Learning Rate Finder's mathematical theory

Shirui · October 17, 2019, 7:11pm

My understanding is,
by Learning Rate Finder, we can get an image ‘learning rate’ vs ‘loss’ like this one.
download
And by observing this image, we can get the best learning rate. Just as described here.

And it said,

For a more intuitive explanation, please check out Sylvain Gugger’s post

Then the post How Do You Find A Good Learning Rate (Sylvain Gugger’s post), said,

For a long time, it’s been a game of try and see, but in Cyclical Learning Rates for Training Neural Networks, another approach (I guess it means the mathematical theory of Learning Rate Finder) is presented.

My question is,

There is no description of Learning Rate Finder in this article (Cyclical Learning Rates for Training Neural Networks), even there is no image ‘learning rate’ vs ‘loss’ in it. Why?
Where does the article describe the problem with the Learning Rate Finder?
In the process of Learning Rate Finder,
one step (learning rate changes) is synchronized with one mini-batch. Is it right?
If yes: the input image to model is not Invariant, how can we know the change of ‘loss’ is because of learning rate but not the change of input image?
If no: one step (learning rate changes) is synchronized with what?
In the process of Learning Rate Finder,
Will the weight of the model be updated?
If yes: the ‘loss’ will become smaller and smaller, even ‘learning rate’ doesn’t change.
The value of ‘loss’ in image ‘learning rate’ vs ‘loss’, is the average of the entire output node, is that right?
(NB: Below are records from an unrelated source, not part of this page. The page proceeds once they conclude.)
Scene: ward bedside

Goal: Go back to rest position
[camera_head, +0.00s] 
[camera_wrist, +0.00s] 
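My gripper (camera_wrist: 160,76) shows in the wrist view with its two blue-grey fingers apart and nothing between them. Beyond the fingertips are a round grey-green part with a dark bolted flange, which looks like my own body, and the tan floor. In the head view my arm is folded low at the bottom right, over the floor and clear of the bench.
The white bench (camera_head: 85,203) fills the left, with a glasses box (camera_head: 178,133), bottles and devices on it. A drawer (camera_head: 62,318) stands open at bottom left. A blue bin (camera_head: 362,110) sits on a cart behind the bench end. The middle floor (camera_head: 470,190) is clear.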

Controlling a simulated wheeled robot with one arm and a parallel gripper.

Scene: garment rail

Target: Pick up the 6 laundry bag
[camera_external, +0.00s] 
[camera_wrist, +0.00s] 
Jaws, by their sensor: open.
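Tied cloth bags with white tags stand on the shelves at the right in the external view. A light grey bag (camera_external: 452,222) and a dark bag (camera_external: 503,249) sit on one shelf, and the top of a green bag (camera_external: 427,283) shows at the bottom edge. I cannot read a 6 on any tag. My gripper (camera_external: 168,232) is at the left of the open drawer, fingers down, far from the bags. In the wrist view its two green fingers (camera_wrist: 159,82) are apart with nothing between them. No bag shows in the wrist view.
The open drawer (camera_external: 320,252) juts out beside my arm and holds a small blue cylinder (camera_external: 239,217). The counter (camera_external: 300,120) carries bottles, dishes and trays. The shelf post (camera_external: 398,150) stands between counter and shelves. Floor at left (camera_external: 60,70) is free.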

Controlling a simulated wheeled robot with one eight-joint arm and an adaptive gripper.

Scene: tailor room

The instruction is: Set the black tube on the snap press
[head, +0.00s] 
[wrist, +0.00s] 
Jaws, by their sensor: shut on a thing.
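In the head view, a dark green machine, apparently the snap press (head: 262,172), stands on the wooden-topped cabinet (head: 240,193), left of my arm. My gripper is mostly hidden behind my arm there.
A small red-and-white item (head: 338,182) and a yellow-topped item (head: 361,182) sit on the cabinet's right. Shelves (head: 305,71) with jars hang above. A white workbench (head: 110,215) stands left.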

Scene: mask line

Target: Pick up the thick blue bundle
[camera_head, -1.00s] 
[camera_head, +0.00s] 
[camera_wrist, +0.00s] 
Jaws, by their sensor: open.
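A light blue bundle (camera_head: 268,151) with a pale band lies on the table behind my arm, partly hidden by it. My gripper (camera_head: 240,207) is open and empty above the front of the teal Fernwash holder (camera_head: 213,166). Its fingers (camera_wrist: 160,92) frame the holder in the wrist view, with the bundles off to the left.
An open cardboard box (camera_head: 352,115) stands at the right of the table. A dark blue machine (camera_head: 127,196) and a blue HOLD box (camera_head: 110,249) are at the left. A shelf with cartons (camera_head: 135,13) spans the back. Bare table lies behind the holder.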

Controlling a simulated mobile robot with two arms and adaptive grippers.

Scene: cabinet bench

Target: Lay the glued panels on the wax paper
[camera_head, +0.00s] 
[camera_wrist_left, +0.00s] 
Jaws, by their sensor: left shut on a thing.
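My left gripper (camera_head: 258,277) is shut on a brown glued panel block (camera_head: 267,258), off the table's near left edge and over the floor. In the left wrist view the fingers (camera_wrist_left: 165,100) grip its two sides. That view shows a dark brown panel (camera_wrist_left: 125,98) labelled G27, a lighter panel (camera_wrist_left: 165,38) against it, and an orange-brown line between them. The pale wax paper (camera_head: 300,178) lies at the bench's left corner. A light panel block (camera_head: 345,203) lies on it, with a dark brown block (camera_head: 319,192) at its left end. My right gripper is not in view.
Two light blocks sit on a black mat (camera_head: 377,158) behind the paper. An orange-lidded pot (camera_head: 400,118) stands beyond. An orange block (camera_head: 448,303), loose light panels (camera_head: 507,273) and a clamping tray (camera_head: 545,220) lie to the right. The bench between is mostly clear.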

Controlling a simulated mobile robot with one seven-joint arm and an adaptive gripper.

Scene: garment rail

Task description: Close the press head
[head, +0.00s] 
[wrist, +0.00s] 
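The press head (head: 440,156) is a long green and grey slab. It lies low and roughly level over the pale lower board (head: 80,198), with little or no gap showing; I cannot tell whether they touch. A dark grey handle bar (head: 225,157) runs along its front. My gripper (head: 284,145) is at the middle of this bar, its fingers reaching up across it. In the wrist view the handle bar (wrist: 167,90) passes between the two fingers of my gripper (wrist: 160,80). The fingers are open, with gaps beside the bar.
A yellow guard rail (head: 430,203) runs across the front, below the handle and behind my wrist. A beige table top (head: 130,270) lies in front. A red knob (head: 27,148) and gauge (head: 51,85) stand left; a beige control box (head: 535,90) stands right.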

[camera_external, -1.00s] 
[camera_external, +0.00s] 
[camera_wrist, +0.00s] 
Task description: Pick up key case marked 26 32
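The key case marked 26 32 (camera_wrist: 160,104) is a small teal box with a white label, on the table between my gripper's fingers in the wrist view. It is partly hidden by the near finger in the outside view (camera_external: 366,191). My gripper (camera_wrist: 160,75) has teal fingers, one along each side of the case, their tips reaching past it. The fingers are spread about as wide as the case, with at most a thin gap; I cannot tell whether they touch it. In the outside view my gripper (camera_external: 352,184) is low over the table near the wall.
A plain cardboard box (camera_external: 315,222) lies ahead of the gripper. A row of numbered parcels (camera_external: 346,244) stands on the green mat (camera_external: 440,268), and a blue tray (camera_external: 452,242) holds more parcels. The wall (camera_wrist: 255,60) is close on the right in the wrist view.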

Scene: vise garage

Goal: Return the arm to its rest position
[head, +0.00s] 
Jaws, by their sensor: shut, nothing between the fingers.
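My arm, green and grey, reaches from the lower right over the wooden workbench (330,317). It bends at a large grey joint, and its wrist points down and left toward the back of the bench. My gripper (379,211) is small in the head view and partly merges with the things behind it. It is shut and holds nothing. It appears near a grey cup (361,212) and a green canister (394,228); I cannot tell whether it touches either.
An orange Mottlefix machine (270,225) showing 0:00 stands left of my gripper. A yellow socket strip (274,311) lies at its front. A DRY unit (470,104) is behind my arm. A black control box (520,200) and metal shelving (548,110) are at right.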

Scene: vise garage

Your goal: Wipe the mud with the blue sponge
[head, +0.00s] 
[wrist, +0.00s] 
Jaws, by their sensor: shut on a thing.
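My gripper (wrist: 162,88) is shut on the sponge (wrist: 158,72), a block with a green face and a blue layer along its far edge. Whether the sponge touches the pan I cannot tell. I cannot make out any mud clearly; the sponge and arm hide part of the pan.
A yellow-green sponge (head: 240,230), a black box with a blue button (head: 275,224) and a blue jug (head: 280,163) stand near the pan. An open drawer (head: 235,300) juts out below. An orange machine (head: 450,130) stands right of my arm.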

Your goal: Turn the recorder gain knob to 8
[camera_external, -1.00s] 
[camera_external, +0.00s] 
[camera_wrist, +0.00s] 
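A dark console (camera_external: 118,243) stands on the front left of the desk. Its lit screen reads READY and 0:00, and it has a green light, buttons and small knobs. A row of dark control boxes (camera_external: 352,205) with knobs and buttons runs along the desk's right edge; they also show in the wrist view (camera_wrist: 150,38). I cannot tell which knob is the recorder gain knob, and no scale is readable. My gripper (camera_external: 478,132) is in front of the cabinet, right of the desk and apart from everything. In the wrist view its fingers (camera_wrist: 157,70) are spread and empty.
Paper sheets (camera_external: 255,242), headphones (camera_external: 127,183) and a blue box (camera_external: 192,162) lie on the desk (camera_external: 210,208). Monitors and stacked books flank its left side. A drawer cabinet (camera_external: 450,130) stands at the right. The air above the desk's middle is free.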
florobax · October 18, 2019, 9:51am

I am pretty sure that lr finder has no real mathematical explanation, it is very empirical. They noticed that the lr it choses works very well with 1-cycle policy, at least when tested on kind of simple tasks (and with frozen layers). As for your questions:

lr steps are indeed synchronized with mini-batches, which doesn’t ensure that variations in loss are due to varations in lr. However:
- with big enough batches, it should not be much of a problem as long as data is not too imbalanced
- You can use as many steps as you want, so that the variation on each batch gets minimal and you mitigate the effect of outliers.
- The goal is to get an overall profile, so we look at a smoothened version of the loss which mitigates the effect of outlier batches.
The weights get updated (well except those that are frozen), but we want to measure how fast they get changed, which mostly depends on lr. Still, there are other factors, such as the loss profile and indeed the current state of the model.
No, the value is a smoothened value of loss, taken from an exponential moving average of the loss (with a momentum of 0.98). You can check callback.SmoothenValue to get the formula.

Overall, LRFinder has multiple holes if we try to explain it theoretically but it still gives good empirical results. It doesn’t work all the time though, and is obviously not perfect. Someone from fastai could answer this far better than me however, I am just guessing from the videos I watched and my personal usage of it.

Shirui · October 18, 2019, 12:07pm

I am pretty sure that lr finder has no real mathematical explanation, it is very empirical.

I thought I finally found a mathematical theory method for setting the learning rate, it turns out that it is not…oh…

lr steps are indeed synchronized with mini-batches, which doesn’t ensure that variations in loss are due to varations in lr. However:

with big enough batches, it should not be much of a problem as long as data is not too imbalanced.

You can use as many steps as you want, so that the variation on each batch gets minimal and you mitigate the effect of outliers.

The weights get updated (well except those that are frozen), but we want to measure how fast they get changed, which mostly depends on lr. Still, there are other factors, such as the loss profile and indeed the current state of the model.

I got it.

The goal is to get an overall profile, so we look at a smoothened version of the loss which mitigates the effect of outlier batches.

No, the value is a smoothened value of loss, taken from an exponential moving average of the loss (with a momentum of 0.98). You can check callback.SmoothenValue to get the formula.

I really don’t know what that, the value is a smoothened value of loss means…
smoothened does not equal average?
Can you give me an example please?

Overall, LRFinder has multiple holes if we try to explain it theoretically but it still gives good empirical results. It doesn’t work all the time though, and is obviously not perfect. Someone from fastai could answer this far better than me however, I am just guessing from the videos I watched and my personal usage of it.

Thanks for your help.

joseadolfo · October 20, 2019, 9:54pm

You may like to take a look at this post:
Selecting Learn Rates in Fastai Selecting Learn Rates in FASTAI

Shirui · October 21, 2019, 3:01am

Thanks for your URL.

florobax · October 21, 2019, 7:40am

It is an average indeed, an exponentially moving average. Basically, at batch n with momentum \beta, the smoothened loss value s_n associated to loss l_n is s_n = \beta s_{n-1} + (1 - \beta) l_n, with l_0=0. For fastai, \beta = 0.98 which makes the new value of the loss only account for 2% of the actual loss.